Values have a way of creeping up on you in discontent.

They force you to itemize your personal liabilities. Which inevitably takes us back to what’s most important. I had spent these years of unhappiness fighting and risking everything for love.

This is who I was once the world was dialed back.

I prioritized love. My husband prioritized money. It wasn’t any wonder I was lonely. Our marriage was never going to work.

One house, three houses, or no houses.

I read this great piece by Elle Silver and I won’t lie: I was initially traumatized my husband kept his word and hid all of our assets. How was it possible I once owned three homes and now have to live in an apartment?
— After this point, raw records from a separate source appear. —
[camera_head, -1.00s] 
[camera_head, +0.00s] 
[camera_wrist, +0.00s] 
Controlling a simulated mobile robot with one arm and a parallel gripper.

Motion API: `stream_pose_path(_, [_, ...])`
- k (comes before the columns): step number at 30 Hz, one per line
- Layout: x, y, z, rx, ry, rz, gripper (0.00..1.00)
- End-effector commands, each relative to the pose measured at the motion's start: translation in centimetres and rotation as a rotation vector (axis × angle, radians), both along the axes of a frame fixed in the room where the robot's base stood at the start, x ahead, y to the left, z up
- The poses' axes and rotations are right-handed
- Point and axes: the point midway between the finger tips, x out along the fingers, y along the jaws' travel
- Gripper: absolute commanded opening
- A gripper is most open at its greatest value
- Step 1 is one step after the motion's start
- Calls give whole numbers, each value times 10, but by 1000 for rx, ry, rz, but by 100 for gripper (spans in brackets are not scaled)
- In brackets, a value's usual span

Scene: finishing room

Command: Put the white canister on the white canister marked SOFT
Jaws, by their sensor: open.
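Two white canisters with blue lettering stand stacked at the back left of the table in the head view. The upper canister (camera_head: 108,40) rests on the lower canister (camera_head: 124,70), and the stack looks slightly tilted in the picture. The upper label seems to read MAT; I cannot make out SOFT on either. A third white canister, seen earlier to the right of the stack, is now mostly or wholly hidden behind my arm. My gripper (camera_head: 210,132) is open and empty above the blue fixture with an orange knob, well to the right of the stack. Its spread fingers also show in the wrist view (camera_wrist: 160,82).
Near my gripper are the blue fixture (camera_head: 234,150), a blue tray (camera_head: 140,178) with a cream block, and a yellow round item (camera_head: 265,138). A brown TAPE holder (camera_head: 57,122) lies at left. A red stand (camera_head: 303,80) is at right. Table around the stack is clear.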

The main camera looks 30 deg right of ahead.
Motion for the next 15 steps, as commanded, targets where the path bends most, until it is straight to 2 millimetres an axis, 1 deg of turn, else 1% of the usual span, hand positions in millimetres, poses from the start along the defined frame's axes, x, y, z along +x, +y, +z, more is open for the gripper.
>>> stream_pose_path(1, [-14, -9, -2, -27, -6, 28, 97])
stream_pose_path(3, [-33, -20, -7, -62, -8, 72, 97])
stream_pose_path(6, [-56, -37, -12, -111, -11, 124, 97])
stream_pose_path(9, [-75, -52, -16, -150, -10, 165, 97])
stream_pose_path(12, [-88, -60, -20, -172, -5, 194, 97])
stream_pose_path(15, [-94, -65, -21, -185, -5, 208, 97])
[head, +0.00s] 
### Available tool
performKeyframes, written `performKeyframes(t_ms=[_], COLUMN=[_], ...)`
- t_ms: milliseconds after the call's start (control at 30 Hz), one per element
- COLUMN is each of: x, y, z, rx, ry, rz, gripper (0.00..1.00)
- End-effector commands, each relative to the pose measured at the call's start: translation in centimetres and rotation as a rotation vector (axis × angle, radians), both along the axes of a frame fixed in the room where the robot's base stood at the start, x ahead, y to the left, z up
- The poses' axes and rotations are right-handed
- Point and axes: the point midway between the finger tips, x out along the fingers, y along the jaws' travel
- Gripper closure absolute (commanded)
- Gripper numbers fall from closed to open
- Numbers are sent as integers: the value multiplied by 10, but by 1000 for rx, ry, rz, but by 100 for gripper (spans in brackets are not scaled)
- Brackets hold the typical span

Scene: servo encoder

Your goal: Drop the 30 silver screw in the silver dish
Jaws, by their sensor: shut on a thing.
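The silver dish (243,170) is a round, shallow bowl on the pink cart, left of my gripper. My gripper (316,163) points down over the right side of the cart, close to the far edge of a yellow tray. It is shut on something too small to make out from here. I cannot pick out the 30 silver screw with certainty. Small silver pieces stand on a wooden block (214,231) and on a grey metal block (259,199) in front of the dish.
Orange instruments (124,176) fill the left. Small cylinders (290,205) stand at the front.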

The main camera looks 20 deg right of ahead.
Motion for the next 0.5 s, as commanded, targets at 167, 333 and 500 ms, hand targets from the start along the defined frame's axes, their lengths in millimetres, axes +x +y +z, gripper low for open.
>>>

Elle inspired me to write this because I ended up in an apartment not because of our assets being split — but because my husband wanted to punish me for leaving him.

He used to say, “You’re never going to win, Colleen.”

To which I would reply, “If you think there’s winning and losing in love, you’ve already lost.”

An apartment is a loss to the Golden Goose, aka, my husband.

Unfortunately, I don’t think he remembers that fairytale.

It’s a fairytale based on values. It was generosity that landed Simpleton the Golden Goose. After that, the townspeople clamor and greedily follow and attempt to pluck the feathers.

Like my husband, they never understand the true value of riches.